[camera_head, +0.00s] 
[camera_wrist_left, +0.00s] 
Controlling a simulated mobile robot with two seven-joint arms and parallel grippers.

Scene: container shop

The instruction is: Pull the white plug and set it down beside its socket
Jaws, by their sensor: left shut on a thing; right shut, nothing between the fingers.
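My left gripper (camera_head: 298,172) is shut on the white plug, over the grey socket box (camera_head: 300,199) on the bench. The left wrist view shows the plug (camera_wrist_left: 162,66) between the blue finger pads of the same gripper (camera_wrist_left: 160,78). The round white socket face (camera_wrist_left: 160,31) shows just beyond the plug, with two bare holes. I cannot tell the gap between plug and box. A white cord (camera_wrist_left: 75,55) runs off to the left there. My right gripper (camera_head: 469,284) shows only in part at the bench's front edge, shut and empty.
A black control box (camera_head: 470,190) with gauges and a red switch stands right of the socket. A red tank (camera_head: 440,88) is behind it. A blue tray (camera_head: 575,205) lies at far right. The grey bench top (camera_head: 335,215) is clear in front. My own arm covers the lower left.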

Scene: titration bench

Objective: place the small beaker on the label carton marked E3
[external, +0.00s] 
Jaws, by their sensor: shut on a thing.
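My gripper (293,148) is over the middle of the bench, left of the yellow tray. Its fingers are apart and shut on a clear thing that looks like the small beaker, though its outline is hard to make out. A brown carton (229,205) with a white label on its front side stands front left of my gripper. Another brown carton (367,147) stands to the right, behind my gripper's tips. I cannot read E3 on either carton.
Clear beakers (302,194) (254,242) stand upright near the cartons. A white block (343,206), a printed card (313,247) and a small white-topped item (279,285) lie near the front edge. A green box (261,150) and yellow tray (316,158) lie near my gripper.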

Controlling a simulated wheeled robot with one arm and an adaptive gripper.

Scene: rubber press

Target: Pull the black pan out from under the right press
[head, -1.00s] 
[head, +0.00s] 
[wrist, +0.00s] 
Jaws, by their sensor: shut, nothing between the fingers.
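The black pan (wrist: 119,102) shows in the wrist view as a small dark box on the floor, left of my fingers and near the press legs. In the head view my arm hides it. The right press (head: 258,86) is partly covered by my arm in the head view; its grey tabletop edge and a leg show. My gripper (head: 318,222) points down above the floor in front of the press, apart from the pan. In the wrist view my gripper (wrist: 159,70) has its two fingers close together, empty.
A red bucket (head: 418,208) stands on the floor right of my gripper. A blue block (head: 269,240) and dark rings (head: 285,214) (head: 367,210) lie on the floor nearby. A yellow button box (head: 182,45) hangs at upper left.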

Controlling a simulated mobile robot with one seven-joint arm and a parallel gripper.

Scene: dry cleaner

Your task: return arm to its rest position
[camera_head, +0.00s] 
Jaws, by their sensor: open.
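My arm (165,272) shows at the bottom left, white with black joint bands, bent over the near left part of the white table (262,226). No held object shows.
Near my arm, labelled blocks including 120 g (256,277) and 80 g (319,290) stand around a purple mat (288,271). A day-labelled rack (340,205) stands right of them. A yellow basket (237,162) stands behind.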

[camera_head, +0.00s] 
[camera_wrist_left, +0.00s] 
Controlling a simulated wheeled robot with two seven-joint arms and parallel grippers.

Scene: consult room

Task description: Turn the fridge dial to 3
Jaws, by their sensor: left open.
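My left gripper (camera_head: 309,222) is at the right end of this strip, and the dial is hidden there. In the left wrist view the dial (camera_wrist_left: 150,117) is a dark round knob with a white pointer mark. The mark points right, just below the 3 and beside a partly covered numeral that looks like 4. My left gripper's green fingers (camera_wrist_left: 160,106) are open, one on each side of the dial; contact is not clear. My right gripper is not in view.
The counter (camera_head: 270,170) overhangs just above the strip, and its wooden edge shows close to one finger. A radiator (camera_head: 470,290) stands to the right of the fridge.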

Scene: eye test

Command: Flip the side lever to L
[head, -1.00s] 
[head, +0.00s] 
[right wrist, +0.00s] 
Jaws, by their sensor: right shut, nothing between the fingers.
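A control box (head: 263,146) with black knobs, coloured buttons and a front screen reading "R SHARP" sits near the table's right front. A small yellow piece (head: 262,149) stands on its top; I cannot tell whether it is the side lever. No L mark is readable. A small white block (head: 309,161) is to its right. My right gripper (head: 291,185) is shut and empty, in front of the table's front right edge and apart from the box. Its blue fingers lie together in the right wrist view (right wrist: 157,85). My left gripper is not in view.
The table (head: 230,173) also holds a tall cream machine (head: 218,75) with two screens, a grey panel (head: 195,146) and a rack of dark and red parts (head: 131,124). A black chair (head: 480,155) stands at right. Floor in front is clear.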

-*-

Exercise requirements:
Repeat the material word for word from its opening line up to and including the line containing "[external, +0.00s]".

Written reply:
[camera_head, +0.00s] 
[camera_wrist_left, +0.00s] 
Controlling a simulated mobile robot with two seven-joint arms and parallel grippers.

Scene: container shop

The instruction is: Pull the white plug and set it down beside its socket
Jaws, by their sensor: left shut on a thing; right shut, nothing between the fingers.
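My left gripper (camera_head: 298,172) is shut on the white plug, over the grey socket box (camera_head: 300,199) on the bench. The left wrist view shows the plug (camera_wrist_left: 162,66) between the blue finger pads of the same gripper (camera_wrist_left: 160,78). The round white socket face (camera_wrist_left: 160,31) shows just beyond the plug, with two bare holes. I cannot tell the gap between plug and box. A white cord (camera_wrist_left: 75,55) runs off to the left there. My right gripper (camera_head: 469,284) shows only in part at the bench's front edge, shut and empty.
A black control box (camera_head: 470,190) with gauges and a red switch stands right of the socket. A red tank (camera_head: 440,88) is behind it. A blue tray (camera_head: 575,205) lies at far right. The grey bench top (camera_head: 335,215) is clear in front. My own arm covers the lower left.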

Scene: titration bench

Objective: place the small beaker on the label carton marked E3
[external, +0.00s] 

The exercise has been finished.